Derrière chaque histoire se dissimule un caractère plus ou moins bien trempé, une vie plus ou moins bien assumée et toujours une fuite éperdue vers un ailleurs qui pourrait réserver le meilleur comme le pire, le plus souvent. Il y a rarement de l’insouciance dans ces huit nouvelles et c’est bien plutôt la composition qui y est décrite. Composer avec le chagrin, avec la perte, avec la solitude, l’incompréhension, le coup du sort, le hasard d’une rencontre.

Pourtant, malgré la qualité de ces histoires, jamais je ne me suis senti emporter par les récits qui tendent parfois à traîner en longueur, à mettre en scène de trop nombreux personnages, à basculer brutalement d’une époque à une autre. Sans doute aussi s’agit-il là de récits profondément féminins, intimistes, souvent irrationnels auxquels mon esprit trop cartésien reste en général imperméable.

Publié aux Editions de l’Olivier -2008 – 341 pages

19.8.11

La tour du guet – Ana Maria Matute

Ecrit dans une langue baroque, d’un raffinement extrême au point qu’elle frise parfois l’obscurité ou la pluralité de sens qui font écho à l’époque dans lequel le roman s’inscrit, ce livre hante et plonge son lecteur dans un univers aux antipodes de notre monde contemporain.


C’est en plein cœur du Bas Moyen-Age en des temps où la Chrétienté devait encore composer avec les anciens Dieux païens, les rois avec des baronnies plus ou moins autonomes et retorses et où la vie recelait de mille et un dangers que nous sommes transportés. Quelque part en Europe, aux confins de steppes immenses, de forêts où vibrent les légendes et les croyances en l’existence de créatures plus ou moins dantesques règne le baron Mohl sur une terre parcourue par un grand fleuve inquiétant et capricieux, traversée par un vent qui sème régulièrement terreur ou folie chez les hommes et les bêtes.


Dans ce monde inhospitalier et inquiétant vit un enfant de dix ans, dernier né improbable et inattendu d’un sénile vassal du baron, épuisé par les débauches, obèse et impotent à force d’abus de ce dont il ne cesse de priver ses vilains. Du monde, l’enfant ne connaît que la terreur de ce qui l’entoure. Celle inspirée par ses trois frères aînés, jaloux de cette naissance qui vient les priver d’une part d’un maigre héritage que le déclin du père laisse entrevoir, haïssant celui qui est né laid, d’une laideur repoussante et qui vit livré à lui-même. Eux ont rejoint Mohl pour être armés chevaliers, signe ultime de reconnaissance, élévation maximale envisageable. Des chevaliers impitoyables, véritables hommes de main d’un baron puissant et qui suscite convoitise, jalousie et crainte.

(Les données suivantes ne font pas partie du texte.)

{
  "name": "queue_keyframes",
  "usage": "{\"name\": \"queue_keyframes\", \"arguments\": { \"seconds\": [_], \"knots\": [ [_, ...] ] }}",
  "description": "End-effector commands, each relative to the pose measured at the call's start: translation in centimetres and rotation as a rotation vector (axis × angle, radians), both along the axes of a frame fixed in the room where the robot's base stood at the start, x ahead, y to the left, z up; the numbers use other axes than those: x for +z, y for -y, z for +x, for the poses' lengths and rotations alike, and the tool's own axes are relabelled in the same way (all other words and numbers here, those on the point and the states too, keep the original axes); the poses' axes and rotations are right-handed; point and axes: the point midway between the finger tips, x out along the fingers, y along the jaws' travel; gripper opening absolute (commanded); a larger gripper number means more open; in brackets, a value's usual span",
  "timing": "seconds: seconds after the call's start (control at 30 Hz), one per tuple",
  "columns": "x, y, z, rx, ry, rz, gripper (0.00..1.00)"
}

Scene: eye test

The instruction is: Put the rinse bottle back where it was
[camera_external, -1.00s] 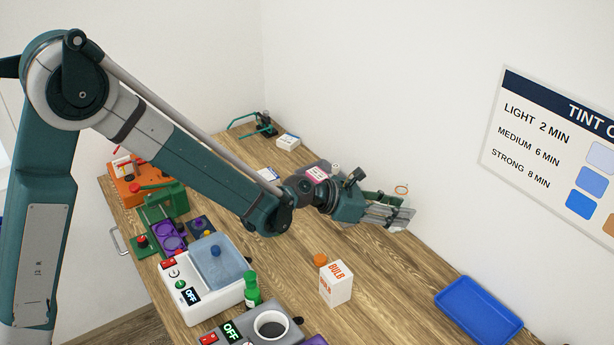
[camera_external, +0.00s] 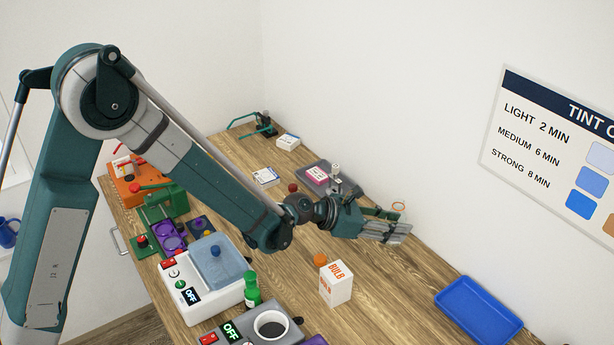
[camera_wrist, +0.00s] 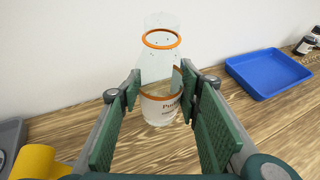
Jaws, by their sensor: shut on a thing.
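The rinse bottle (camera_wrist: 158,98) is a clear, tapered bottle with an orange ring near its top and a printed label with an orange edge low down, partly hidden by the fingers. It stands upright between the green pads of my gripper (camera_wrist: 160,98), which is shut on it. In the external view, only its orange ring (camera_external: 398,206) shows clearly, just above my gripper (camera_external: 388,230). The grip is over the back right part of the wooden table (camera_external: 385,275). I cannot tell whether the bottle's base touches the table.
A blue tray (camera_external: 478,309) lies to the right, also in the wrist view (camera_wrist: 268,73). A BULB box (camera_external: 336,284) stands in front of my gripper. A green bottle (camera_external: 252,290) stands beside a white tank unit (camera_external: 205,295). Bare wood lies between box and tray.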

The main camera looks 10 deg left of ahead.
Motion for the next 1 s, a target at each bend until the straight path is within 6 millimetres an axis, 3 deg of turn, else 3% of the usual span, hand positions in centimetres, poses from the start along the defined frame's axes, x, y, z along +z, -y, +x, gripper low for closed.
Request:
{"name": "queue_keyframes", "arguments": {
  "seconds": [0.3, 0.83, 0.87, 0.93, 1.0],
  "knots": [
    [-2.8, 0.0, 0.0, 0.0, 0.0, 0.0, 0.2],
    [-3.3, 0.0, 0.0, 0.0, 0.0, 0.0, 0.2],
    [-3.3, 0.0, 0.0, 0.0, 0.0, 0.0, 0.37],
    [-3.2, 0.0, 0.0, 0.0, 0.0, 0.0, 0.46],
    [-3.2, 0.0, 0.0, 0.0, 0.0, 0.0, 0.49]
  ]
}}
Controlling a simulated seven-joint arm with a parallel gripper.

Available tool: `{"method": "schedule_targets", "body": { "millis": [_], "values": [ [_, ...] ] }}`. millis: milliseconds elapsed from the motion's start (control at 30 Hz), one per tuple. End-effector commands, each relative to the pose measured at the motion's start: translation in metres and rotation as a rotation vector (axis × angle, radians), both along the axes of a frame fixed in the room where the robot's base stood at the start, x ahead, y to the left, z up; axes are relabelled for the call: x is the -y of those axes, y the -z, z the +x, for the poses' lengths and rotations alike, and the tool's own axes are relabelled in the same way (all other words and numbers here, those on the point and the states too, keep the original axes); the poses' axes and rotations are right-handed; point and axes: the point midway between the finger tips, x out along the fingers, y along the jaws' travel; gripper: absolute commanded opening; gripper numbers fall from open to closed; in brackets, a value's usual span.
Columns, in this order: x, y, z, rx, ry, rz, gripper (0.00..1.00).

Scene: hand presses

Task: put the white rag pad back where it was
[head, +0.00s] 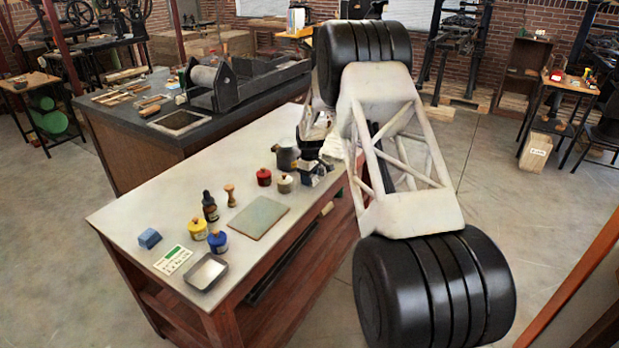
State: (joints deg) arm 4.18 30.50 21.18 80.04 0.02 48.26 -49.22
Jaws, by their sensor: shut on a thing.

Terreur aussi que dit la face du Maître d’Armes, couturée de partout, et qui porte sur tout le corps le signe de la violence d’un monde dont la fureur se règle à coup de lourdes épées et de sanglants combats.


Terreur enfin quand il faudra rejoindre la cour de Mohl, au décès du père, pour devenir écuyer avant, peut-être un jour, d’être à son tour armé Chevalier. Car le monde de la cour, de ses intrigues, de ses jeux séditieux, de ses débauches avinées quand elles ne sont pas de plus ouvertement pédophiles n’en est pas moins dangereux que les coups dont il lui fallait se parer avant.


Arrivé laid, sale, à peine plus éduqué qu’un animal, l’enfant sera pris sous la coupe d’une baronne en qui il voit une ogresse et d’un baron qui décèle en lui l’incarnation des dieux anciens. Une éducation brutale comme les mœurs de l’époque, perverse comme les pensées qui habitent les puissants qui l’abritent, oscillant sans cesse entre l’espoir d’une rédemption et la peur constante, diffuse, animale d’être la proie des monstres, humains ou bestiaux, que cette époque gothique dégurgitait en flots bouillonnants.


C’est dans cet univers de folie rampante, de violence sourde mais régulièrement déchaînée, d’intrigues ourdies par la jalousie ou l’envie que nous entraîne la plume presque hallucinée de la grande romancière qu’est Ana Maria Matute. Une plume qui nous ballotte entre la vision du Mal à l’état pur et le cauchemar éveillé, qui fait surgir des scènes apocalyptiques mi-réelles mi-oniriques, qui produit les brumes pestiférées de l’enfer mental et réel dans lequel s’est enfermé cet enfant, devenu adolescent, que le manque d’amour a projeté dans une forme de violence totale, à l’état pur dont il sera impossible de sortir indemne.


On reste longtemps secoué par la noirceur de ce récit d’une maîtrise stylistique absolument époustouflante.